We’re both already mandatorily masked, but then she freshly gloved up and slathered herself with hand sanitizer before picking up my offending papaya and slipping it into a small paper bag that was itself overwhelmed by the size of my Fintstone’s-sized papaya. It was sticking out. Then she weighed it and stickered it before handing it back to me with a grunt. I wanted to roll my eyes and move on but, after that performance I figured I’d need her again.

Consulting the list – Jeff wanted broccoli and celery. So I made my way to the broccoli and determined the one I wanted. Then I went back to the woman who had chastised me about the papaya and told her I need some broccoli. She looked at me like I had flown in from the moon and told me to get my own broccoli. Huh?! However, she informed me, I had to change my gloves having illegally touched the papaya. What?!

Whatever. So I re-gloved and selected my broccoli, bagged, weighed and stickered it myself. Of course my gloves stuck to the sticker and they came home with me – Jeff laughed. The woman watched me flail stuck to the produce sticker like glue, without amusement. Apparently, broccoli wrestling isn’t her thing. And she didn’t offer to assist me, either.
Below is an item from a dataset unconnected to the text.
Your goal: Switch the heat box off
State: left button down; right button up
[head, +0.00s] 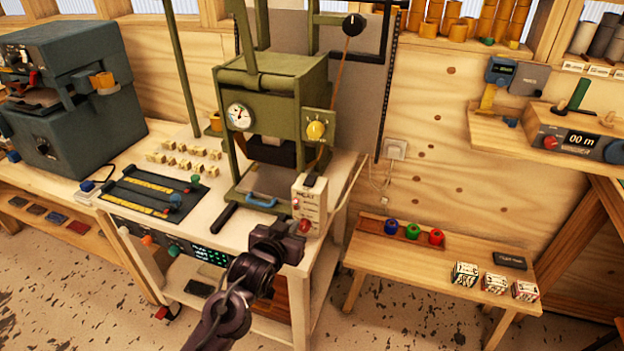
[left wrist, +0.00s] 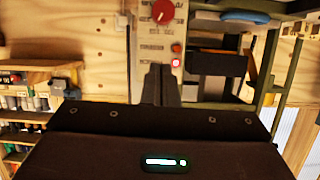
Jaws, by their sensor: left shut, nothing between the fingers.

Then, I gingerly approached the celery., noticing it was hermetically sealed – not like celery in the US or even other stores here. I felt her gaze upon me and turned to see produce lady watching me closely. Eyes narrowed.

Oh no! I thought. What should I do? She wouldn’t allow me to bag my own papaya – and that has it’s own protective skin. But she made me bag my own loose broccoli. Where did celery fall on the verdura spectrum?

I edged closer to the bin. Her brow deeply furrowed. I reached out and stopped. Neither of us breathed. My hand closed around the giant stalk (celery is huge at the Supermercado). Still she didn’t react. I noticed it already had the price on the plastic. I quickly plopped it into my basket, looking to run from the produce department toward the leche de cabra – I needed goat milk. I looked back but the produce lady just shook her head as made my swift exit. I’m still not sure if I was in full violation territory or if she was just tired of dealing with me.

I completed the rest of my shopping without incident, then I went to check out stand. The man in front of me was still paying so I hung back on my 2 metre distancia social bright red floor dot – not wanting to violate the airspace by putting my things on the belt prematurely. The checker beckoned me to come forward but, still I hung back. My PTSD from the Mercadona was kicking in, big time. I’d seen this movie before. Her trickery couldn’t fool me. Finally, the man left the area so I turned my cart around backwards – as I’ve been trained at the Mercadona Shopping for Dummies course I’ve taken, and failed, a hundred times now, and I put my purchases on the belt to check out. The checker looked at me like I was crazy. And I know this because she told me.

So that, my friends, is what happens when every store makes up their own procedures on how to interpret the Valencian laws of social distancing and hygiene. Jeff calls it the Mercadona Law. I call it the Law of the Papaya now. Because its a crap shoot as to when they’ll allow you to pick up your own fruit.